Conservatives set out their plan for fighting social injustice

A Conservative government would put the family at the heart of social policy and give private and voluntary organisations a bigger role in service-delivery, delegates at the party conference heard this week.

Accusing the Labour government of failing the most disadvantaged in society, shadow work and pensions secretary Philip Hammond said it fell to the Conservatives to “pick up the challenge of delivering social justice”.

“This is a deep-rooted poverty – not just lack of money, but lack of aspiration, lack of self-esteem, lack of hope,” Hammond said. “It is a moral, as well as a material, poverty. And tackling this poverty is a moral as well as an economic imperative for the next Conservative government.”

Hammond said social justice would be delivered through education, training, healthcare, work-support and childcare.

He also promised to create a “genuinely level playing field” for the private and voluntary sectors so they could “share in the delivery of the social agenda”. Greater power and resources would also be devolved to local communities, he added.

“By creating a spirit of social responsibility, that will engage individuals, families, communities and businesses,” he said.

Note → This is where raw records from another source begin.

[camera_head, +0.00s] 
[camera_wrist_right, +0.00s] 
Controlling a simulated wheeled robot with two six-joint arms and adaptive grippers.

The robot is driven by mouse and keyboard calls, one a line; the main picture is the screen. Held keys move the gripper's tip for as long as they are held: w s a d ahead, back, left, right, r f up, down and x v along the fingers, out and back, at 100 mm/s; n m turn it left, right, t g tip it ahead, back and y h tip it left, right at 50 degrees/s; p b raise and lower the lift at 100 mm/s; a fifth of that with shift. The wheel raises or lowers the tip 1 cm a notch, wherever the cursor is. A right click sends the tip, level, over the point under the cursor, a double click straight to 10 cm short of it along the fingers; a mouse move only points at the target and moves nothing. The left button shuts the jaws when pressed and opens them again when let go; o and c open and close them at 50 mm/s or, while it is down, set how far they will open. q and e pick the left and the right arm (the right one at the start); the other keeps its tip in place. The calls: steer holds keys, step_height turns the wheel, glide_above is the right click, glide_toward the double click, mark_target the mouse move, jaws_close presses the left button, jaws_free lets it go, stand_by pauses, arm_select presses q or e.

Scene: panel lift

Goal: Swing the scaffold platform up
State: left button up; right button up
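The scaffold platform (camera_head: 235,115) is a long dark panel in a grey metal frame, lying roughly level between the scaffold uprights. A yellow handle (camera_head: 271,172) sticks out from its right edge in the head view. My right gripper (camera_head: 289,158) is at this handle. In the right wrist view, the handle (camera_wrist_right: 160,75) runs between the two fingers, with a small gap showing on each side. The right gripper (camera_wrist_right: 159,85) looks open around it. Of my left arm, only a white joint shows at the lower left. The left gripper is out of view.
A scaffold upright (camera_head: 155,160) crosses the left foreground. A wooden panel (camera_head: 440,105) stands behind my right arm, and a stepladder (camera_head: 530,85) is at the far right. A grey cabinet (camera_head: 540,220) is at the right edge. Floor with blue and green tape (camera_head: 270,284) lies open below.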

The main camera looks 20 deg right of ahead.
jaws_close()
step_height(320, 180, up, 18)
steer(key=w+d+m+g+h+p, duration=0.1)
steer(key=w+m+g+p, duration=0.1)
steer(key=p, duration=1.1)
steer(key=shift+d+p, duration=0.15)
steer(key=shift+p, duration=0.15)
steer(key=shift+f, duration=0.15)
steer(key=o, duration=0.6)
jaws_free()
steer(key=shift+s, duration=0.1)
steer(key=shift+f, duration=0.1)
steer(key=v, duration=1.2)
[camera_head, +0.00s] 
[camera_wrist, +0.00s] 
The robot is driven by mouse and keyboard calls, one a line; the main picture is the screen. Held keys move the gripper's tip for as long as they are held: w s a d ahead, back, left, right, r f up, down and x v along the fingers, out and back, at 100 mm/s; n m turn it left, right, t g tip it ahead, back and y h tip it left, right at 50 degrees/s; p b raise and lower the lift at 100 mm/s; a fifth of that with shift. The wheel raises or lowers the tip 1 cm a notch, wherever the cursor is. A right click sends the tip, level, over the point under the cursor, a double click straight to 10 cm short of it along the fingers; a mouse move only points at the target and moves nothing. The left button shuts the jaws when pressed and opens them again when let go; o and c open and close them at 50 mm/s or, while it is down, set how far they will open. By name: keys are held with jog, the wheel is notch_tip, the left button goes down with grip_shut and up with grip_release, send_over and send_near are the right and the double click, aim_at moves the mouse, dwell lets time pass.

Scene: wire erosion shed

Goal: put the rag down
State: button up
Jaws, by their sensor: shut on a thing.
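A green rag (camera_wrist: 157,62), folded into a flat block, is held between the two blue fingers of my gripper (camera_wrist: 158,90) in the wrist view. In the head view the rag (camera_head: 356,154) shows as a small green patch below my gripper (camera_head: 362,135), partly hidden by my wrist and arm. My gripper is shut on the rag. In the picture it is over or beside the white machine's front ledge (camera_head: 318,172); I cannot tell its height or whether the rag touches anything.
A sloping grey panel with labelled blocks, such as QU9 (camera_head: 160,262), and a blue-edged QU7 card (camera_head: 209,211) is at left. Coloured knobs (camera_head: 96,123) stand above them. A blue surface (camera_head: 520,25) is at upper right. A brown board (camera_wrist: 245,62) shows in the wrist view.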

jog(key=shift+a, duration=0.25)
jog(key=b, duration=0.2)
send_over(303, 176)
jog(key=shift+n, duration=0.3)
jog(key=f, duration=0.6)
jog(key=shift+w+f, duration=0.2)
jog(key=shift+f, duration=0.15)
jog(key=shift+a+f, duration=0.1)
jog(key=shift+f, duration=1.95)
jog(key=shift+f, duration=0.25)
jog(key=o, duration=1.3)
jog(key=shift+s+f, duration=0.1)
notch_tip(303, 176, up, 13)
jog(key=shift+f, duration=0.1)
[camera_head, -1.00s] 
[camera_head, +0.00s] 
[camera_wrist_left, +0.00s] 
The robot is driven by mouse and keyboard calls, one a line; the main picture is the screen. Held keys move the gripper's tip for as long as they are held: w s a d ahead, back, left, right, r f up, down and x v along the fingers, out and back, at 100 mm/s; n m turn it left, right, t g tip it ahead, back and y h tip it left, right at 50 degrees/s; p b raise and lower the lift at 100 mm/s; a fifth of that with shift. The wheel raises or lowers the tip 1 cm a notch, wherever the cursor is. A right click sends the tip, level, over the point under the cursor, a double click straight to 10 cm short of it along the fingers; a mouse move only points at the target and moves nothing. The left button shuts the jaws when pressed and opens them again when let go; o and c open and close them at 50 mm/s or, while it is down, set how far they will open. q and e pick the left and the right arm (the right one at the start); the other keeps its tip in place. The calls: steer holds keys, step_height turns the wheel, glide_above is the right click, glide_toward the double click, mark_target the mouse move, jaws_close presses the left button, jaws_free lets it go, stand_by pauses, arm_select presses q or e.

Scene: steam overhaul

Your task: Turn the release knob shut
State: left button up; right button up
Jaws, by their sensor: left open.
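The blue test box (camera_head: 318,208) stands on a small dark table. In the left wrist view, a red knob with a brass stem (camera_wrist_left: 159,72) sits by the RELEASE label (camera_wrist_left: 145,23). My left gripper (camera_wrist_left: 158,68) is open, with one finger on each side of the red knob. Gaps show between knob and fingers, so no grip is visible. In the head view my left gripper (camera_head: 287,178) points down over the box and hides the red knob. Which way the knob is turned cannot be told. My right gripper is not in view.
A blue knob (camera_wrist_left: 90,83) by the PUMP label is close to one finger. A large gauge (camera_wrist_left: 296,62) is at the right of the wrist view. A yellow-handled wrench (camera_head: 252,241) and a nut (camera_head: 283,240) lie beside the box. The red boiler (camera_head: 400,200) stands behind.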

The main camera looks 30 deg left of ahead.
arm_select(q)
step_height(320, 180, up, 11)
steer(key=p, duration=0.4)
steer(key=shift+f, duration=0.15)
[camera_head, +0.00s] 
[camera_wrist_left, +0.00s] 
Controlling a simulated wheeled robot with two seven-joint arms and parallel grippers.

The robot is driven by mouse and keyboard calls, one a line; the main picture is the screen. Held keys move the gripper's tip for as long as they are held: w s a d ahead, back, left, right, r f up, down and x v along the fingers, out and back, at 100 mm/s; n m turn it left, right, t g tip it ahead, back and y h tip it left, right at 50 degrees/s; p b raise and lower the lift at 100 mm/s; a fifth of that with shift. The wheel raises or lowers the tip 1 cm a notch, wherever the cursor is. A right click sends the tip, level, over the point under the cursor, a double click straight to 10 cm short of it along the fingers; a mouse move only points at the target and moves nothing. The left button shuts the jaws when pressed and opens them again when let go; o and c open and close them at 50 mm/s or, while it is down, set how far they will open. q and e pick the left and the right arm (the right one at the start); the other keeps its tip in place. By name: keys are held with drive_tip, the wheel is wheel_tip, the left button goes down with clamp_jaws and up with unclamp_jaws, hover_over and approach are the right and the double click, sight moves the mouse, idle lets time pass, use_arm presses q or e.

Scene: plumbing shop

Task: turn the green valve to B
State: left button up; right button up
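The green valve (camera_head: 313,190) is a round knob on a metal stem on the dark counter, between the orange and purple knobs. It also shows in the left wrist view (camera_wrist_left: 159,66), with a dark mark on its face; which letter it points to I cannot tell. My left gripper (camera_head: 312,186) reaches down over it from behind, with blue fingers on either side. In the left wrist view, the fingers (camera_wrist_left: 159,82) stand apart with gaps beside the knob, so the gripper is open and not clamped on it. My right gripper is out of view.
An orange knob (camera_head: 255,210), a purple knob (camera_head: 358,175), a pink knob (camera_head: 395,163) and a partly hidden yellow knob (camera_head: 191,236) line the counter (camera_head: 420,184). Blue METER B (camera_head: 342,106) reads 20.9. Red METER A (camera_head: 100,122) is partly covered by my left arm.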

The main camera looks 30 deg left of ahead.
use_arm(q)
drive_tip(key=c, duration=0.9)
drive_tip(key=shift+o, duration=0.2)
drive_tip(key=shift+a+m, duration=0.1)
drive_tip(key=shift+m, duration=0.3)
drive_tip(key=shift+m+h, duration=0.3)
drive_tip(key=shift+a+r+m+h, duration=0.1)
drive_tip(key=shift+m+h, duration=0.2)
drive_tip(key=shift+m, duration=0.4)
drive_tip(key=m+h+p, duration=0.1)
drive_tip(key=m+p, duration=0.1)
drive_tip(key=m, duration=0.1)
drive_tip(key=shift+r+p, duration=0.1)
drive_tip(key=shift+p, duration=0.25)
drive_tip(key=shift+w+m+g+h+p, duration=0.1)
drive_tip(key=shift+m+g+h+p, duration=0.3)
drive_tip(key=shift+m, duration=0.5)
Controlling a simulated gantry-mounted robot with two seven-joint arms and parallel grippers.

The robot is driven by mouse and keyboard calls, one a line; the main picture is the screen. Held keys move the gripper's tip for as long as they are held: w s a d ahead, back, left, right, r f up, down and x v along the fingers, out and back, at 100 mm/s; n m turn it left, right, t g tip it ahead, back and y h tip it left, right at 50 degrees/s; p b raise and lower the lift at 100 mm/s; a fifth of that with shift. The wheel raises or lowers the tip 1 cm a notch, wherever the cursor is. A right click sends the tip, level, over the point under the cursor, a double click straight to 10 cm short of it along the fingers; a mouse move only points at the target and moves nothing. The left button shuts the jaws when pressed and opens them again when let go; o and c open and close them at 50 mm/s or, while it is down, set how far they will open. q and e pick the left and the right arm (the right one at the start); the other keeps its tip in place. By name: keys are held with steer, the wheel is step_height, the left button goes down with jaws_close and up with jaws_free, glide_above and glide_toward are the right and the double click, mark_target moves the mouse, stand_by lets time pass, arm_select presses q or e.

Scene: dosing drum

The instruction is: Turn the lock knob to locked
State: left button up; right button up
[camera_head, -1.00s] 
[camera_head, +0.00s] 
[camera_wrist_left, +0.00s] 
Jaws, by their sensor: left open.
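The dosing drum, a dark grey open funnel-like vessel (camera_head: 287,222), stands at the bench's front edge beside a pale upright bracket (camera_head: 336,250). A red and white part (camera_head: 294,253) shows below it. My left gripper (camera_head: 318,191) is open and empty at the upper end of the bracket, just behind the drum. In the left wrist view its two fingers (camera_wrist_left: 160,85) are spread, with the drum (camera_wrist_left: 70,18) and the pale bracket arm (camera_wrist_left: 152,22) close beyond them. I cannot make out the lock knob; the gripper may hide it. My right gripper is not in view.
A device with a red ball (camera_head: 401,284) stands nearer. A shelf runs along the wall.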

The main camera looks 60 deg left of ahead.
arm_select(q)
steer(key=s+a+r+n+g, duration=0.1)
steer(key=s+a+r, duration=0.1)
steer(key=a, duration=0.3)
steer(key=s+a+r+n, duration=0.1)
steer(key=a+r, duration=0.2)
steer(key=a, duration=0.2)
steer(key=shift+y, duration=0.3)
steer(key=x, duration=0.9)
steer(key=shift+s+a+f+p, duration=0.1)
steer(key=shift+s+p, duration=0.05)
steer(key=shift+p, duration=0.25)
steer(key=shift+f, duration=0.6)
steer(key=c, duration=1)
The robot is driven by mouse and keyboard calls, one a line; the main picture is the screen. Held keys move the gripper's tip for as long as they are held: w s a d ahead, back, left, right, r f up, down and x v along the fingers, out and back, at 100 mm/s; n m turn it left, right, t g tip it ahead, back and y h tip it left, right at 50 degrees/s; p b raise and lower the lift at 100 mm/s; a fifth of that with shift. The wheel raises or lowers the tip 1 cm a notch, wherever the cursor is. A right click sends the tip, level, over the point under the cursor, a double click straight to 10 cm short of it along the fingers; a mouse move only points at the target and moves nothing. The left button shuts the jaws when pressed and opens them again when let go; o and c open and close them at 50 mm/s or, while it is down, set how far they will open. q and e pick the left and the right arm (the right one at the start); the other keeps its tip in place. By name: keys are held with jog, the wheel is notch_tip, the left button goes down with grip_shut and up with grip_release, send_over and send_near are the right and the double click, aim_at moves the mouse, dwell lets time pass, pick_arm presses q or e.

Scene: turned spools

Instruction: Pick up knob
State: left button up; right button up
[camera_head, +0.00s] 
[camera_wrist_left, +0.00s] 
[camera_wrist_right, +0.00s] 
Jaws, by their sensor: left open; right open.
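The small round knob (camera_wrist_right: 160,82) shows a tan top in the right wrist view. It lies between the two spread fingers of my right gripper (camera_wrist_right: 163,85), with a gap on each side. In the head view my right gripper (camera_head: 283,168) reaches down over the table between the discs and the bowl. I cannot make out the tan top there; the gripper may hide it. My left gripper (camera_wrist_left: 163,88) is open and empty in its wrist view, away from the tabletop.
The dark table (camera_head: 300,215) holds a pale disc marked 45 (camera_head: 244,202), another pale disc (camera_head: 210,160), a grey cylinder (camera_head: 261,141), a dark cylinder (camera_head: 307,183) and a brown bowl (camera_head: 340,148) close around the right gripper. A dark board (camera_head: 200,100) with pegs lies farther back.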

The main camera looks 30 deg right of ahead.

Party leader David Cameron and shadow chancellor George Osborne also used the conference to promote the idea of creating a transferable tax allowance, which would allow one parent to pass on the benefit to the other when he or she stopped work to stay at home with the children.

Cameron signalled that a Conservative government would also push for more flexible working hours for parents of children of all ages, rather than just the very young.